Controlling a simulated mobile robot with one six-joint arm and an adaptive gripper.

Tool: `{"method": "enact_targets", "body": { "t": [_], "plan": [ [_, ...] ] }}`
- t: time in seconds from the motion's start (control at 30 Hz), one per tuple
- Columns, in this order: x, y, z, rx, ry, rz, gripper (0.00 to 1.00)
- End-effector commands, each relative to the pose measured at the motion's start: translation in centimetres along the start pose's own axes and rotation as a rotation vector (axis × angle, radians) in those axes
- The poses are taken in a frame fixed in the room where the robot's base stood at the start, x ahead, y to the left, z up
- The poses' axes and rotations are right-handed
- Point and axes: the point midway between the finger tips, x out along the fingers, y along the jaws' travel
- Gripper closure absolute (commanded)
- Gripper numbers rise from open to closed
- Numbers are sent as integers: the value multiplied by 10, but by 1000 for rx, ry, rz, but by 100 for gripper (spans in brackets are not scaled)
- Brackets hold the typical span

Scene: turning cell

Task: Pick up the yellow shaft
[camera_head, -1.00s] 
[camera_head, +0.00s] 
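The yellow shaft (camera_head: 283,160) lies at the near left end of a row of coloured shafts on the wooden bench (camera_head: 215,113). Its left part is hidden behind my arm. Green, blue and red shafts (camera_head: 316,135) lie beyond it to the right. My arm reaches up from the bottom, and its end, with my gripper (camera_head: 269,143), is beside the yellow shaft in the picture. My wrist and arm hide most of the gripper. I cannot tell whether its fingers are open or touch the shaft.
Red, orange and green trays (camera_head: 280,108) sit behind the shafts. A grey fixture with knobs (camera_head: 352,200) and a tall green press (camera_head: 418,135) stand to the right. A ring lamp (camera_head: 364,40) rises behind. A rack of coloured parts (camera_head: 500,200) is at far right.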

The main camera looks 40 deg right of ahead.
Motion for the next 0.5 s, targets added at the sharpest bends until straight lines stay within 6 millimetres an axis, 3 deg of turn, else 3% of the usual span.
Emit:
+++++
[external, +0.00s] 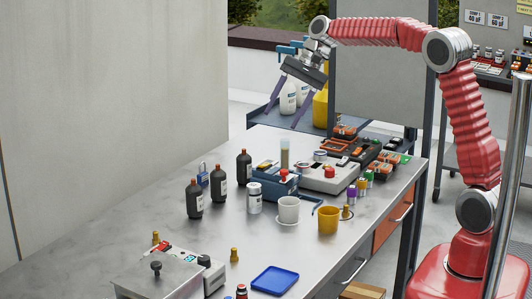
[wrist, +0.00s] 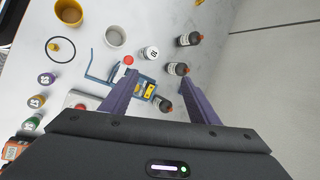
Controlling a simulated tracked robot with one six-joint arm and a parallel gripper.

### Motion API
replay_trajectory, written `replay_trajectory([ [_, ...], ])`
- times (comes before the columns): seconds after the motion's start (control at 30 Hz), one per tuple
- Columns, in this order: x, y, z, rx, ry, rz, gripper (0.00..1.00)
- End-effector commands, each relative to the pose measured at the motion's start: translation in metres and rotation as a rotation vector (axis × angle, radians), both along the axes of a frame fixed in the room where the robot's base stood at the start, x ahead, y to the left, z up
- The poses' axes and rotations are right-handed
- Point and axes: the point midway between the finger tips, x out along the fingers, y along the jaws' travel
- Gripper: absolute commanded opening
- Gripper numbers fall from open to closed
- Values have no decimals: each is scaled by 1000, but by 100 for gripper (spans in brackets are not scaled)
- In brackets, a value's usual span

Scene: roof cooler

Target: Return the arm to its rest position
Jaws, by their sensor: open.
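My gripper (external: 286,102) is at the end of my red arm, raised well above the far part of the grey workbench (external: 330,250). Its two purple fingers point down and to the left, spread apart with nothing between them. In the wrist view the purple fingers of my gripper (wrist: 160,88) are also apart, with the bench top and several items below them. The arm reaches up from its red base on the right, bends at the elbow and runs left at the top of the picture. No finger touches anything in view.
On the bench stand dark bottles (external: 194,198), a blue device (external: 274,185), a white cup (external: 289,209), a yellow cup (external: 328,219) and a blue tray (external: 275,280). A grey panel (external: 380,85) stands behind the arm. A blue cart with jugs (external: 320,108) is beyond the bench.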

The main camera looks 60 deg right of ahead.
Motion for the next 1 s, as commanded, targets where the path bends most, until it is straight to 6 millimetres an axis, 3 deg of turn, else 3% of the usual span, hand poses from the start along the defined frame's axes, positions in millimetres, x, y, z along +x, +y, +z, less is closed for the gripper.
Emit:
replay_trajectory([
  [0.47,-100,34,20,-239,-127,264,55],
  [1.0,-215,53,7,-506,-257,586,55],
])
+++++
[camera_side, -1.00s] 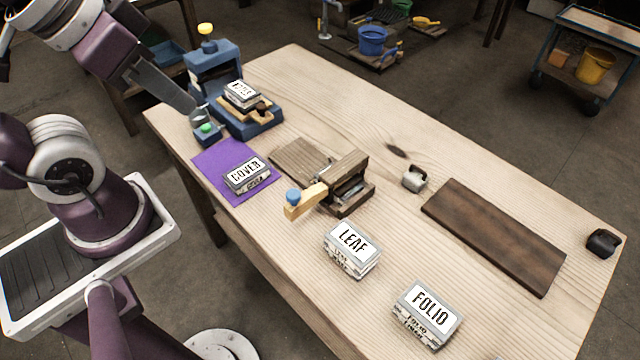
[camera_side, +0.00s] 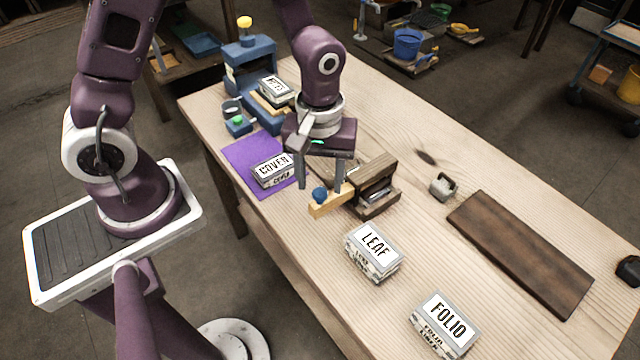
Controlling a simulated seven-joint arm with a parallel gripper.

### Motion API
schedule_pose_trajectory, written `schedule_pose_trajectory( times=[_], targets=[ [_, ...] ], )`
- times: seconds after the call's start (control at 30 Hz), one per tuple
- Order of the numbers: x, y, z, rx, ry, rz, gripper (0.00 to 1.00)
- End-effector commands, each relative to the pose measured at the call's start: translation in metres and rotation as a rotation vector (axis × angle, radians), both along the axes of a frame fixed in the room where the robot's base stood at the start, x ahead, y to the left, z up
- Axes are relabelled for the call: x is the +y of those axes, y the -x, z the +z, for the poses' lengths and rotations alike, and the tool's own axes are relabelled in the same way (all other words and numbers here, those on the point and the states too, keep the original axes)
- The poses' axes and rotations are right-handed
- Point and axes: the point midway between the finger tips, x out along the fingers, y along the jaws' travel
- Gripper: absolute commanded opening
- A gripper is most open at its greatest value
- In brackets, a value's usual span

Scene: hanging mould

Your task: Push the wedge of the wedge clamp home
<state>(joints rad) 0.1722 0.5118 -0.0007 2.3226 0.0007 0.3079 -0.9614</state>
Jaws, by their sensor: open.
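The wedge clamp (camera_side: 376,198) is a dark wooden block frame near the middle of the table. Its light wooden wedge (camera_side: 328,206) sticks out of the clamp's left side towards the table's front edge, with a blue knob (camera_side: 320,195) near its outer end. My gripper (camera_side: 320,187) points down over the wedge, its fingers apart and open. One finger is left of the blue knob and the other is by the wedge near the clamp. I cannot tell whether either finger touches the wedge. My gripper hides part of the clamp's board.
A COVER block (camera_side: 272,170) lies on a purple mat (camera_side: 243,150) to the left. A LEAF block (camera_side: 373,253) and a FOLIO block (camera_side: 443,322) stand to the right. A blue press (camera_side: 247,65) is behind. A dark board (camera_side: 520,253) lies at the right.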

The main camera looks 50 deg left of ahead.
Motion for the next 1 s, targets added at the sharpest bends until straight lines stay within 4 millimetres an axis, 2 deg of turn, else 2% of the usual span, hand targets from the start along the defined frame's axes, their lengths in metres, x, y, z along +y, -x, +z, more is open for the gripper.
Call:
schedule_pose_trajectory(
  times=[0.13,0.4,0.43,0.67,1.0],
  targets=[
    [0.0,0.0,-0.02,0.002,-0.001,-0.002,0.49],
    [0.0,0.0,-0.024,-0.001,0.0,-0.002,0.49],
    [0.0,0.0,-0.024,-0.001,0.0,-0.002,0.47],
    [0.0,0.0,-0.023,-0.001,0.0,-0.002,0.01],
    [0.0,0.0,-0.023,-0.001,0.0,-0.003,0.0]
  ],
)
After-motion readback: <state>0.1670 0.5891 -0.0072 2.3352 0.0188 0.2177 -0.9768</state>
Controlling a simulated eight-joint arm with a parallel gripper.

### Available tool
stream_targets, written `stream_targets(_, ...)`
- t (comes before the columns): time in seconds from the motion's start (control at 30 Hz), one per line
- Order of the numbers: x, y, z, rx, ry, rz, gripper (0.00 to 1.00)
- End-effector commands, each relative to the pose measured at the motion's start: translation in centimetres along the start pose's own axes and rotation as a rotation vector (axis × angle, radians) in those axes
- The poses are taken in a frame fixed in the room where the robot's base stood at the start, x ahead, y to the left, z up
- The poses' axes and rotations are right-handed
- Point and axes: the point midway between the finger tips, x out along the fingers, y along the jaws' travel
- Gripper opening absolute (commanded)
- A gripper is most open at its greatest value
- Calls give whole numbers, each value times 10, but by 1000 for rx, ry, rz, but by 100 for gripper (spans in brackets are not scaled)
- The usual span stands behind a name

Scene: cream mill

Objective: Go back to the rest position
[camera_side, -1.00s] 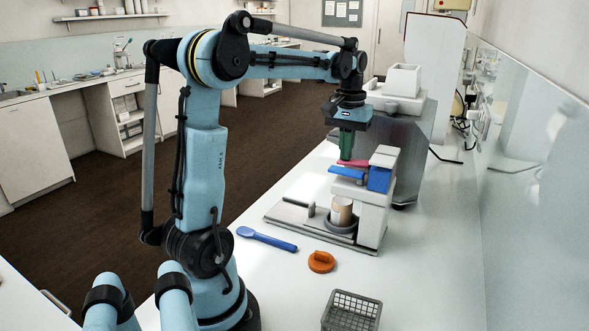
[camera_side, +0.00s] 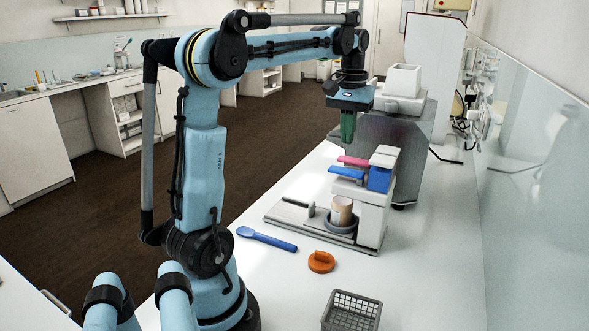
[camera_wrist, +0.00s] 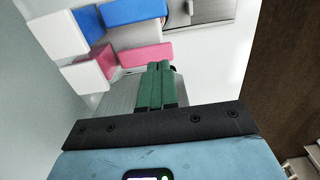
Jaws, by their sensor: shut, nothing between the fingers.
+++++
> **WRITTEN PROBLEM**
Show, from the material above, each line that includes the string "scaled".

> **RIGHT ANSWER**
- Numbers are sent as integers: the value multiplied by 10, but by 1000 for rx, ry, rz, but by 100 for gripper (spans in brackets are not scaled)
- Values have no decimals: each is scaled by 1000, but by 100 for gripper (spans in brackets are not scaled)
- Calls give whole numbers, each value times 10, but by 1000 for rx, ry, rz, but by 100 for gripper (spans in brackets are not scaled)

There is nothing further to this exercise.